603 F.2d 1256 | 7th Cir. | 1979
Lead Opinion
Plaintiff-appellant Lee W. Hill appeals from the order of the district court granting judgment in favor of defendants-appellees on his pro se complaint brought under 42 U.S.C. § 1983 for an alleged violation of the Fourth and Fourteenth Amendments. First, appellant challenges the adjudicatory procedure utilized by the district court, in which this action was referred to a United States Magistrate for purposes of conducting an evidentiary hearing. Second, the appellant challenges the adverse decision of the district court on the merits of his Section 1983 claims. Without reaching the merits of the appellant’s Section 1983 claims, we reverse the order of the district court on procedural grounds, and remand the cause to the district court for further proceedings not inconsistent with this opinion.
I
Appellant is and, at all times relevant to this action, has been an inmate at the Indiana State Prison in Michigan City, Indiana. After unsuccessfully pursuing his claim through prison administrative channels, he filed a pro se complaint on October 17,1975, alleging that the conduct of prison personnel during the course of a shakedown at the prison on February 6, 1975 resulted in certain items of personal property being removed from his prison locker and not returned in violation of the Fourth and Fourteenth Amendments. Appellant demanded a jury trial and sought damages as well as injunctive and declaratory relief against the Commissioner of the Indiana Department of Corrections, the Warden, the Assistant Warden, and two correctional officers assigned to the prison at the time of the shakedown.
On August 10, 1977, the district judge entered an order setting the case for an evidentiary hearing to be held at the prison on December 27,1977 before the judge or a duly appointed United States Magistrate. The district court subsequently denied the appellant’s request for appointment of counsel, but permitted him to proceed with his pro se complaint in forma pauperis. The hearing was held before United States Magistrate Wilbur Glendenning, without a jury, on December 27, 1977, at which the appellant testified, called witnesses, cross-examined the appellees’ witnesses, and introduced evidence supportive of the allegations raised in his complaint. At the conclusion of the hearing, the magistrate requested the parties to submit their proposed findings of fact and conclusions of law to him by January 16, 1978.
On January 2, 1978, the appellant sent a letter to the district judge, in which he apprised the judge of his pro se status and requested information and assistance concerning the material he was required to submit to the magistrate.
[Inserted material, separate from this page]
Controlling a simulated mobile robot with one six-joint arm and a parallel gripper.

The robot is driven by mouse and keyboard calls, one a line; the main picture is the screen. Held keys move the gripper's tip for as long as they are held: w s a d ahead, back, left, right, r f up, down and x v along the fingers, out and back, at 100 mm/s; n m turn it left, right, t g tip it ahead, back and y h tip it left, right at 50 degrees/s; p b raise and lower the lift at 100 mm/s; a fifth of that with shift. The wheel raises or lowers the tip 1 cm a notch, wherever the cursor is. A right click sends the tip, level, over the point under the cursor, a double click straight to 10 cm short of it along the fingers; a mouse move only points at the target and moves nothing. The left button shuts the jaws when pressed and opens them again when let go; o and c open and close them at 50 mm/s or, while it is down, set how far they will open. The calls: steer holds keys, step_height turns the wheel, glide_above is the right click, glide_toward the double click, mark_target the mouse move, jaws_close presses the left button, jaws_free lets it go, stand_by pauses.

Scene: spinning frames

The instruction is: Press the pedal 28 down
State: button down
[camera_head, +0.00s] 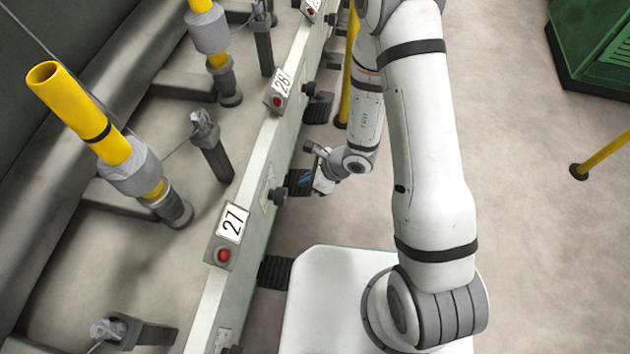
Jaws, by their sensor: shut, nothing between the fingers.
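The white label reading 28 (281,84) sits on the pale rail of the machine, above a red button (277,102). Dark ridged pedals stick out low from the rail's right side. One pedal (299,182) lies between labels 27 and 28, and another (319,107) lies just right of label 28. No number shows on the pedals, so I cannot tell from markings which is 28. My gripper (318,181) is shut and empty, low at the right end of the middle pedal, partly overlapping it. I cannot tell whether they touch.
Label 27 (231,222) and its red button (222,255) are nearer on the rail. A dark knob (278,196) juts out beside the middle pedal. A yellow post (348,65) stands behind my arm.

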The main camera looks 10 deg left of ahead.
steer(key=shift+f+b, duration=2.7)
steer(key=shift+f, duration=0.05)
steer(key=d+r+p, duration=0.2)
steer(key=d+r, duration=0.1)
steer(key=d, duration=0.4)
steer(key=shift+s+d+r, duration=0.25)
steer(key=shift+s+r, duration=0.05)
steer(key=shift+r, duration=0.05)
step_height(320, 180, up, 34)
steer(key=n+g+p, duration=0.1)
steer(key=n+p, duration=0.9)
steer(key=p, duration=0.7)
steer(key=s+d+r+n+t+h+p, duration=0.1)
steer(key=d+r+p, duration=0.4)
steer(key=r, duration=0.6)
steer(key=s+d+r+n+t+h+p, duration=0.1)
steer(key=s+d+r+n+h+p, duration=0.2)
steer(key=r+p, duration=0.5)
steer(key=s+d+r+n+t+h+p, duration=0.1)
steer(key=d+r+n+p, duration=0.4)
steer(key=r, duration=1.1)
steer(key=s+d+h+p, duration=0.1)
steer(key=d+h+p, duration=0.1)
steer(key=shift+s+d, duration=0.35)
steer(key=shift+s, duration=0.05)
The record is silent as to the response of the district judge to this request, and apparently the appellant did not submit any proposed findings of fact and conclusions of law to the magistrate. The appellees, however, did submit their proposed findings of fact and conclusions of law on January 16, 1978, although these documents were filed with the district court rather than with the magistrate. Moreover, the record does not reveal any filing by the magistrate with the district court of a report containing his proposed findings and recommendations for the disposition of the case.
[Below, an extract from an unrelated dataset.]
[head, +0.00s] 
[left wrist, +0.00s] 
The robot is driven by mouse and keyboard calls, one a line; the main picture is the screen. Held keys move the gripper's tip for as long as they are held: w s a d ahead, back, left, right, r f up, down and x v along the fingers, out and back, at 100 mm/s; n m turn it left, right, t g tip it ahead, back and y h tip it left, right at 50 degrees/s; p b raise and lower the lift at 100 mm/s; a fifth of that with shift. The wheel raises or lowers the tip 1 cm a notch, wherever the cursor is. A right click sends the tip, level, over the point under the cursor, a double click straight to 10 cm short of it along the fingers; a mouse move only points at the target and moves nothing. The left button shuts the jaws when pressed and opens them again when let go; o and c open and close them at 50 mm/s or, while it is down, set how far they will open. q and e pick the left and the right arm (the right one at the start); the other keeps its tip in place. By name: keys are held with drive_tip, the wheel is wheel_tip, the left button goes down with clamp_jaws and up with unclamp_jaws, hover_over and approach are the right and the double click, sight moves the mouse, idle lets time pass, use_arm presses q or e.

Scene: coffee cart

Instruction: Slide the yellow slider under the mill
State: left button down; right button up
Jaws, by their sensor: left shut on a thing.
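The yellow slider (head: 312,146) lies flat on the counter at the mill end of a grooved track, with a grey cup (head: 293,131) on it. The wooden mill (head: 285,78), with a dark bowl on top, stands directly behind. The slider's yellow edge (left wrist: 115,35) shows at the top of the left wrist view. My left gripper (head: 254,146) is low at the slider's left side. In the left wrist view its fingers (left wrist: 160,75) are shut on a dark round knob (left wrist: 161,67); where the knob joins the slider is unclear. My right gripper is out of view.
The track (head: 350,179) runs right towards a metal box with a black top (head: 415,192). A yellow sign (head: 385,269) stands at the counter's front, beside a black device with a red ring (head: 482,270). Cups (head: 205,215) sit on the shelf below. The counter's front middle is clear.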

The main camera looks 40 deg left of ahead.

On January 28, 1978, the district court adopted verbatim the findings of fact and conclusions of law submitted by the appellees, and entered an order granting judgment in favor of the appellees, from which the appellant appeals to this Court.
First, appellant challenges the adjudicatory procedure utilized by the district court, in which this case was referred to a United States Magistrate for purposes of conducting an evidentiary hearing on his pro se complaint. The appellant contends that a reference to a magistrate for purposes of conducting a civil trial is not sanctioned by article III of the Constitution, the Magistrates Act, or any local court rule.
As a threshold matter, we conclude that the evidentiary hearing conducted by the magistrate in this case constituted a civil trial for all intents and purposes. Although this conclusion is assumed by the appellant in his arguments before this Court, the procedural setting governing this case persuades us that the hearing is more properly characterized as a trial. The appellant demanded a jury trial on the issues raised in his complaint, and the district court sua sponte referred the case to a magistrate for an evidentiary hearing which resulted in a case-dispositive trial on the merits. The hearing itself, albeit informal in view of the appellant’s pro se status and the fact that it was held in a prison setting, contained the fundamental indicia of a civil trial. Moreover, the hearing presumably established the predicate for the findings of fact and conclusions of law that were submitted by the appellees to the district court. Since neither the appellant nor the magistrate filed any findings or recommendations, and the district court adopted verbatim the findings and conclusions of the appellees and entered judgment accordingly, the hearing resulted in a trial on the merits of the appellant’s complaint.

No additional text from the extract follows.